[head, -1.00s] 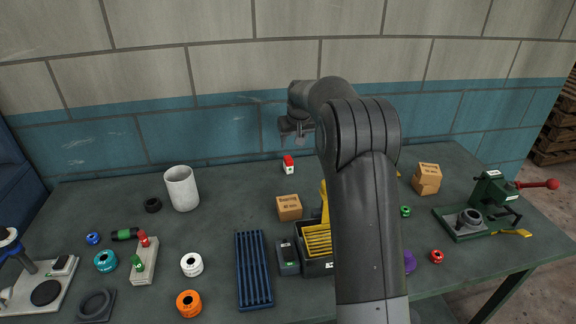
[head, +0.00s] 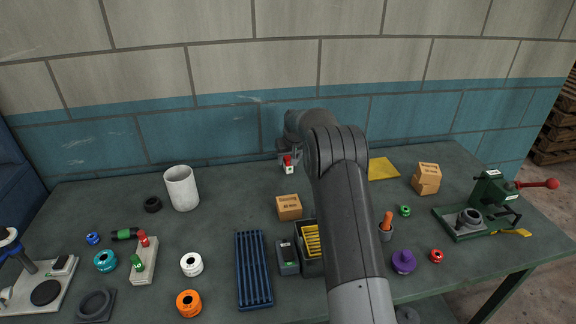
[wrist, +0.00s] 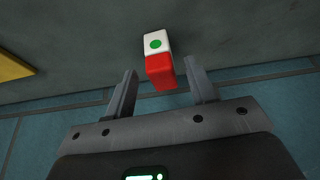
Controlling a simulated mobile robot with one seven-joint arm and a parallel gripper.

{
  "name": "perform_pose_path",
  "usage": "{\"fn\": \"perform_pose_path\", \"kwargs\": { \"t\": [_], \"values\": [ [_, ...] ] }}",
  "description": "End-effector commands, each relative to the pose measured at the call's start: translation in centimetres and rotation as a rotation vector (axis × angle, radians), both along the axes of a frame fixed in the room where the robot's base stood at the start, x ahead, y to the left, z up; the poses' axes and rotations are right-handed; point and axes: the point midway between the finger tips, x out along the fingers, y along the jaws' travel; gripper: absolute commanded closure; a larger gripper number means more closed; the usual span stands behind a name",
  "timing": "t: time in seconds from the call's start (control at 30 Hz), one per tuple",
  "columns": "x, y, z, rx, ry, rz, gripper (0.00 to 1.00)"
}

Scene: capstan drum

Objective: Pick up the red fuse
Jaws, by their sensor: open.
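The red fuse (head: 288,167) is a small upright block, red at one end and white at the other, with a green dot on the white part. It stands near the back of the table by the wall. My gripper (wrist: 161,68) is open in the wrist view, and the fuse (wrist: 160,71) shows ahead of and between its fingertips, with the red part nearer the fingers. No firm contact shows. In the head view my wrist is just behind and above the fuse, and its fingers are mostly hidden.
A cardboard box (head: 289,208) stands in front of the fuse, and a white cup (head: 181,188) is to the left. A yellow sheet (head: 382,169) lies to the right. The black bin (head: 310,266) is partly hidden by my arm. The table around the fuse is clear.

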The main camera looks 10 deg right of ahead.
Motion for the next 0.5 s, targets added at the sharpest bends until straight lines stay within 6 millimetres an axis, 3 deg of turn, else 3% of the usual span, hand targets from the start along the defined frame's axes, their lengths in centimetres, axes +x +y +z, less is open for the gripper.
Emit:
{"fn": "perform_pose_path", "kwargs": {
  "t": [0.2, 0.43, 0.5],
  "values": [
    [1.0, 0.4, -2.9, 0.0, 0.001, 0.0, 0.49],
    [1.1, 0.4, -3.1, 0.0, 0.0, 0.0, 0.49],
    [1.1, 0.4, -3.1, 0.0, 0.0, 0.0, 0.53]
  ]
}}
----
WHAT IS EXPECTED |
Select the lines in this material that hold the word "from", leaving none out.

TASK RESULT |
  "timing": "t: time in seconds from the call's start (control at 30 Hz), one per tuple",
Motion for the next 0.5 s, targets added at the sharpest bends until straight lines stay within 6 millimetres an axis, 3 deg of turn, else 3% of the usual span, hand targets from the start along the defined frame's axes, their lengths in centimetres, axes +x +y +z, less is open for the gripper.

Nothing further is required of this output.